It is a wonderful thing to be able to leave substantial resources for your children when you die, but an inheritance can certainly have a dark side to it.
An inheritance could help your family members start a business, be used to pay off your student loans or to put a down payment on a house or just cover their standard living expenses. An inheritance could also give way to tax obligations, spending sprees and bad financial decisions.
Whatever the age of your children, there are steps that you can take now to prepare them for a substantial inheritance.
Connect them with financial education resources
Not understanding how to budget could lead to someone frivolously spend a significant inheritance. Even teenagers can benefit from taking a course that teaches them how to manage their money. You might also encourage your adult children to attend seminars or short classes on money management.

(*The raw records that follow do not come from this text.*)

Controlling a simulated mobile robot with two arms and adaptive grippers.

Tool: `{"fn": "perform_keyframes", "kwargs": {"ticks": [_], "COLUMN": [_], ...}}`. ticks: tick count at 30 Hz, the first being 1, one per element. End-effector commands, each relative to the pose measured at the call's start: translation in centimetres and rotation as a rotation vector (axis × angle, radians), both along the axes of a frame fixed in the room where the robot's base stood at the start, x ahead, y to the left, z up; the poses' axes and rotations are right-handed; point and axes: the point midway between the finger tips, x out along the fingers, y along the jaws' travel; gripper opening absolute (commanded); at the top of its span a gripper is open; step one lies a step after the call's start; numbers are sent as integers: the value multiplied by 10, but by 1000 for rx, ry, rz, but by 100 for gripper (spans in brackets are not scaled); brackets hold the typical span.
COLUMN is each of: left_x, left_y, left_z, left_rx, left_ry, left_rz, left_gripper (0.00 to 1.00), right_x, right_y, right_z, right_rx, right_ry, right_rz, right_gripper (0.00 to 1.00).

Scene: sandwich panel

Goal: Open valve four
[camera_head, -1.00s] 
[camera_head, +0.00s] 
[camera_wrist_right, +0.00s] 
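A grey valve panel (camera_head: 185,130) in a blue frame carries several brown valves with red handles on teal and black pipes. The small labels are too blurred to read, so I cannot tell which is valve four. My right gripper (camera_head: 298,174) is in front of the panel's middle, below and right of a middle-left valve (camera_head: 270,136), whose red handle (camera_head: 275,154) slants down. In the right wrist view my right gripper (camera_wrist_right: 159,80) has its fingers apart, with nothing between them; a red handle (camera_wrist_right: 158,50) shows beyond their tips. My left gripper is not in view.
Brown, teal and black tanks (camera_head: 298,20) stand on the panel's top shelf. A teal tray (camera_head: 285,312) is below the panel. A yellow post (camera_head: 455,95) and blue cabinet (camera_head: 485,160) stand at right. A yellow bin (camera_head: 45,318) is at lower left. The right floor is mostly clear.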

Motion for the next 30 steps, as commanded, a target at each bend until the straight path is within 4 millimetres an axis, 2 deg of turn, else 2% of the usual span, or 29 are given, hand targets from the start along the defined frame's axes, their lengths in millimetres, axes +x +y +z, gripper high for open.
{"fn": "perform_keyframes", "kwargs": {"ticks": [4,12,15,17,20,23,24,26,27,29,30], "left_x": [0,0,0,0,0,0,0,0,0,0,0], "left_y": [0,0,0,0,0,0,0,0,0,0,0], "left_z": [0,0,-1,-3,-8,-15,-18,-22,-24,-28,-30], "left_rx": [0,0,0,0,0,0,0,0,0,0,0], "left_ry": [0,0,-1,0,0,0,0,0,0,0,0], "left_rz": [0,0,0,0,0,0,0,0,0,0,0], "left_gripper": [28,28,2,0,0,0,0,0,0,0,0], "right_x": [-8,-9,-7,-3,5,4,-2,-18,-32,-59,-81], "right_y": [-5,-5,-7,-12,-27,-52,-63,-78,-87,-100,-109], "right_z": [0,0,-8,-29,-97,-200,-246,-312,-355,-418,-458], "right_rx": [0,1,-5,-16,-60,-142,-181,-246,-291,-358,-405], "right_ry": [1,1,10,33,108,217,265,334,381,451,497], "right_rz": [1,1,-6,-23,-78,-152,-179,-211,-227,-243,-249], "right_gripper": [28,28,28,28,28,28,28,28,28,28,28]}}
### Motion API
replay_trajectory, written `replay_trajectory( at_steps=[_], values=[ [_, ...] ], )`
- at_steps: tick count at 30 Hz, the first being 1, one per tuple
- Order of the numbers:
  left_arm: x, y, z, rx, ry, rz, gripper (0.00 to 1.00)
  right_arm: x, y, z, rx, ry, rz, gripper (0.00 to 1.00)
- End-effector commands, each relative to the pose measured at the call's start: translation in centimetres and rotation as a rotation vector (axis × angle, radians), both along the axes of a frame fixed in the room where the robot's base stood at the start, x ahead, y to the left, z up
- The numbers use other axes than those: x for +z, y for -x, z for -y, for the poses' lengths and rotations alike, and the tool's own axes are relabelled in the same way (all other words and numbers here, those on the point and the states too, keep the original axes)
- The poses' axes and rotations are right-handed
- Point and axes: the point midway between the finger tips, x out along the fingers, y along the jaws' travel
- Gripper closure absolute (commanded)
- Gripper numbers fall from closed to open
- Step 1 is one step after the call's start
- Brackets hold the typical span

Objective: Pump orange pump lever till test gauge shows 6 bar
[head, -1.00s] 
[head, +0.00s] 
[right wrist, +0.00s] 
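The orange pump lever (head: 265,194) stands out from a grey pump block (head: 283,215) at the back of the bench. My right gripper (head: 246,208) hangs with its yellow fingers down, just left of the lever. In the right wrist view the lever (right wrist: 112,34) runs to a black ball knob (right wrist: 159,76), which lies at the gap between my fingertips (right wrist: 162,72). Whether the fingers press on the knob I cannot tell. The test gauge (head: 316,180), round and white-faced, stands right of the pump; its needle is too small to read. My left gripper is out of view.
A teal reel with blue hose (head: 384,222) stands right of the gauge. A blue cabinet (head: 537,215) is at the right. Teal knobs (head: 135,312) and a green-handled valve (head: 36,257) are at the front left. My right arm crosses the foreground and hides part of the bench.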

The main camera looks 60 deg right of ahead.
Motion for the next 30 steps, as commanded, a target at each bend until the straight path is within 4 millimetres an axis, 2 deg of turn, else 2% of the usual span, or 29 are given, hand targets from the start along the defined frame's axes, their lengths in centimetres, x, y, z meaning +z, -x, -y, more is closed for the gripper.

Explain to them ahead of time what they will inherit
Whether you have needed to liquidate some property to cover your expenses or you have continued to increase your holdings over the years, you need to keep your children apprised of the overall value of your estate and what they can expect from it. The more transparent you are, the easier it is for your kids to plan ahead.
Consider setting your own rules if you worry about their management
If you know that your children have previously had issues with handling money or addiction, then you might want to consider adding a trust to your estate plan.
There are many ways for you to structure your estate plan to make an inheritance something positive instead of something potentially destructive.